Namun televisi dan berbagai ‘kerabat’nya menayangkan sajian-sajian yang ‘sangat menarik’. Akibatnya, anak cenderung menghabiskan waktu untuk kegiatan yang tidak ada manfaatnya. Padahal dalam sabdanya yang disampaikan oleh ‘Abdullah bin ‘Abbas c, Rasulullah n telah mengingatkan:
نِعْمَتَانِ مَغْبُوْنٌ فِيْهِمَا كَثِيْرٌ مِنَ النَّاسِ، الصِّحَّةُ وَالْفَرَاغُ
“Ada dua nikmat yang sebagian besar manusia terlena di dalamnya, kesehatan dan waktu luang.” (HR. Al-Bukhari no. 6412)
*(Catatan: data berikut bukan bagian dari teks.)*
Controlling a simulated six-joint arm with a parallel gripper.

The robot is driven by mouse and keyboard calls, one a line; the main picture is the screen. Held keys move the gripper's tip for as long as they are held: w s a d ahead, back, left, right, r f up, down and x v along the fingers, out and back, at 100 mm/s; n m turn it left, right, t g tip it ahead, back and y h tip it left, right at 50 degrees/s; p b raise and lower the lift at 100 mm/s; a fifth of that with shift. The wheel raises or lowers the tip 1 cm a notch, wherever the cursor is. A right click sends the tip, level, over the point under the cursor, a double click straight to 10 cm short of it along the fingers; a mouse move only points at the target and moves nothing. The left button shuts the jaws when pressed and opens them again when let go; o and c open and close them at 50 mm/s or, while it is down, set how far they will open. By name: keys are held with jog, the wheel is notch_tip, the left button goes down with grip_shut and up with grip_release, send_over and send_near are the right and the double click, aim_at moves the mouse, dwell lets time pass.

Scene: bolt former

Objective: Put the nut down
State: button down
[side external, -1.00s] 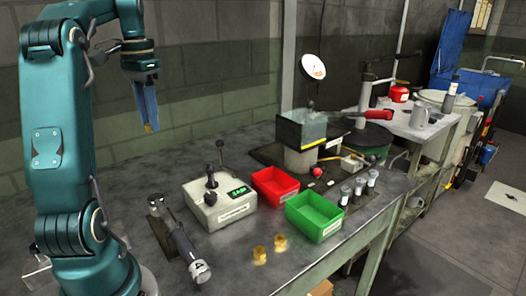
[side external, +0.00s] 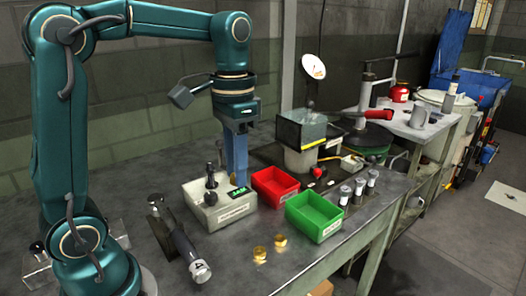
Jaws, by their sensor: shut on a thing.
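My gripper (side external: 238,182) points straight down, with its blue fingers over the right back part of the grey box device (side external: 212,212). It is shut on a brass nut, but the nut itself is hidden or too small to make out at the fingertips. I cannot tell whether the nut touches the device. Two other brass nuts, a left one (side external: 259,254) and a right one (side external: 280,241), lie on the dark table (side external: 240,278) in front of the bins.
A red bin (side external: 275,187) and a green bin (side external: 315,216) stand right of the device. The front table strip is mostly clear.

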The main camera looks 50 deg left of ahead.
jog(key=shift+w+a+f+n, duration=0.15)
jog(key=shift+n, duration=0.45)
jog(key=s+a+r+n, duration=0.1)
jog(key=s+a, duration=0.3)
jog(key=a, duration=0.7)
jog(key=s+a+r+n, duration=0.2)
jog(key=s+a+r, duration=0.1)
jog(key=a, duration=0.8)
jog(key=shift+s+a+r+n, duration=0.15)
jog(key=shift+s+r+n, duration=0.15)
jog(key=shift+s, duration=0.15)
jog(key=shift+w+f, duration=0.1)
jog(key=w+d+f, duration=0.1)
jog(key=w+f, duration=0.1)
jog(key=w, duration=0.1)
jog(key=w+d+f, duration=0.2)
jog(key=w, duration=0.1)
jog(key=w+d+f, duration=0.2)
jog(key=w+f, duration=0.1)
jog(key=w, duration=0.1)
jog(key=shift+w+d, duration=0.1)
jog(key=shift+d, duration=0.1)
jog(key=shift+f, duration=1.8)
Sayangnya, masih banyak orang yang beranggapan, tidak mungkin mengisi waktu luang mereka dan anak-anak mereka tanpa televisi. Ini adalah anggapan yang jelas salah. Asy-Syaikh Muhammad bin Shalih Al-’Utsaimin t menasihatkan:
“Menyibukkan waktu tanpa televisi merupakan suatu hal yang mungkin dilakukan. Saya tidak perlu menjelaskan (apa saja yang bisa dilakukan, pen.) karena setiap orang tentu lebih paham dengan dirinya sendiri. Bisa saja dia menyibukkan diri dengan menjahit jika dia seorang wanita, atau membaca, mengunjungi perpustakaan, dan sebagainya. Kalau dia biasa berniaga, maka dia sibukkan waktunya dengan perniagaan. Kalau dia bekerja sebagai penjaga, maka dia sibukkan waktunya dengan penjagaan. Intinya, setiap orang bisa menyibukkan diri dan waktunya dengan segala sesuatu yang bermanfaat, serta tidak menyia-nyiakannya tanpa faedah.” (Fatawa ‘Ulama` Al-Baladil Haram, hal. 1246)
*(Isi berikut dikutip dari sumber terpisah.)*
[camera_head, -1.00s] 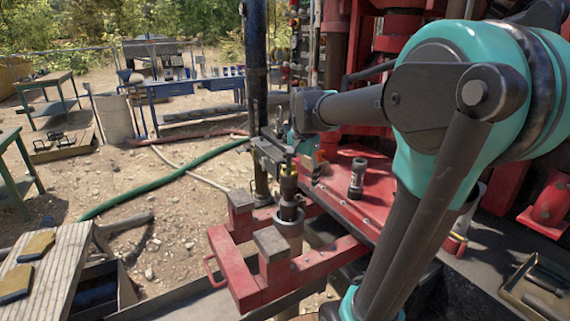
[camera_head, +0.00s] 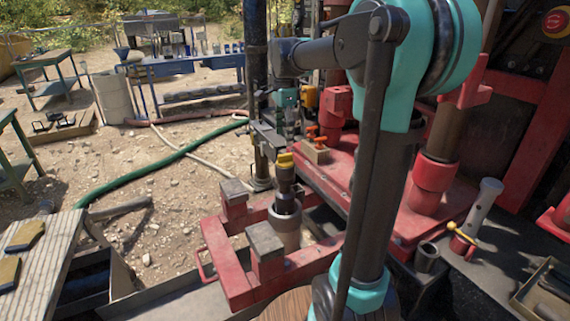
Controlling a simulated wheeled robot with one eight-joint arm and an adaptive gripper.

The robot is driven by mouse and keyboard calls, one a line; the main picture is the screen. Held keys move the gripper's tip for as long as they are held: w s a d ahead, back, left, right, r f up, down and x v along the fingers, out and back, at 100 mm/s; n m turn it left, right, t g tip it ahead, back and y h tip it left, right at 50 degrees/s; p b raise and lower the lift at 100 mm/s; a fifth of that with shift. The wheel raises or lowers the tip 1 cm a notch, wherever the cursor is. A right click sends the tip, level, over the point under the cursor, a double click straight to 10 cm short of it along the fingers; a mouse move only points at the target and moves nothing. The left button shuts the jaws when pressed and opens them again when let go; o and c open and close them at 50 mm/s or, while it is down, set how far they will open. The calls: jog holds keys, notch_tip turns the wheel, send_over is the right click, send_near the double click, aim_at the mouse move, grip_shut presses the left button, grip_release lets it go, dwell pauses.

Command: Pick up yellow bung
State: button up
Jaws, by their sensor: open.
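The yellow bung (camera_head: 285,160) sits at the top of a dark upright pipe end (camera_head: 285,181). This pipe stands in a grey collar (camera_head: 285,222) within the red clamp frame (camera_head: 222,255). My gripper (camera_head: 272,146) is open, just above and to the left of the bung in the picture. The jaws are small and dark here, and I cannot tell whether a finger touches the bung. My arm comes down to the gripper from the upper right.
A block with orange-handled taps (camera_head: 316,152) stands on the red deck right of the bung. Two grey-topped posts (camera_head: 265,240) rise from the clamp frame. A dark vertical pole (camera_head: 256,80) stands behind the gripper. A slatted bench (camera_head: 45,265) is at lower left.

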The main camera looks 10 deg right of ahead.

Mengajarkan Nilai-nilai Negatif pada Anak
Terkadang orangtua menganggap, melihat televisi tidaklah buruk bagi anak, karena –anggapan mereka– anak belum mengerti apa yang dilihat. Mereka tidak menyadari, anak lebih mudah dipengaruhi oleh apa yang dilihat daripada orang dewasa. Anak mempunyai kecenderungan untuk meniru. Mereka meniru apa saja yang mereka lihat, termasuk dari televisi. Sementara berbagai tayangan televisi menampilkan hal-hal yang tidak dibenarkan oleh syariat yang mulia ini. Ungkapan-ungkapan kasar, umpatan, bahkan adegan kekerasan dan kejahatan tergambar dengan nyata di layar kaca.
Bila hal ini berlangsung terus-menerus, pada suatu saat akan menumpulkan kepekaan anak. Akibatnya, mereka akan menerima perilaku-perilaku buruk itu sebagai pola hidupnya. Wal ‘iyadzu billah!
Asy-Syaikh Muhammad bin Jamil Zainu hafizhahullah menasihatkan kepada pada pendidik –termasuk orangtua tentunya– berkaitan dengan hal ini:
“Seorang pendidik haruslah memahamkan anak didiknya tentang kejelekan bioskop, televisi, maupun video, serta menjelaskan bahaya film-film asusila yang dapat menyirnakan keutamaan dan keberanian dari jiwa mereka serta mengajarkan pencurian maupun berbagai tindak kriminal. Betapa banyak pencuri dan penjahat yang mengetahui berbagai cara berbuat kriminal dari tayangan film di bioskop atau televisi. Kisah-kisah nyata tentang hal ini dapat kita saksikan….”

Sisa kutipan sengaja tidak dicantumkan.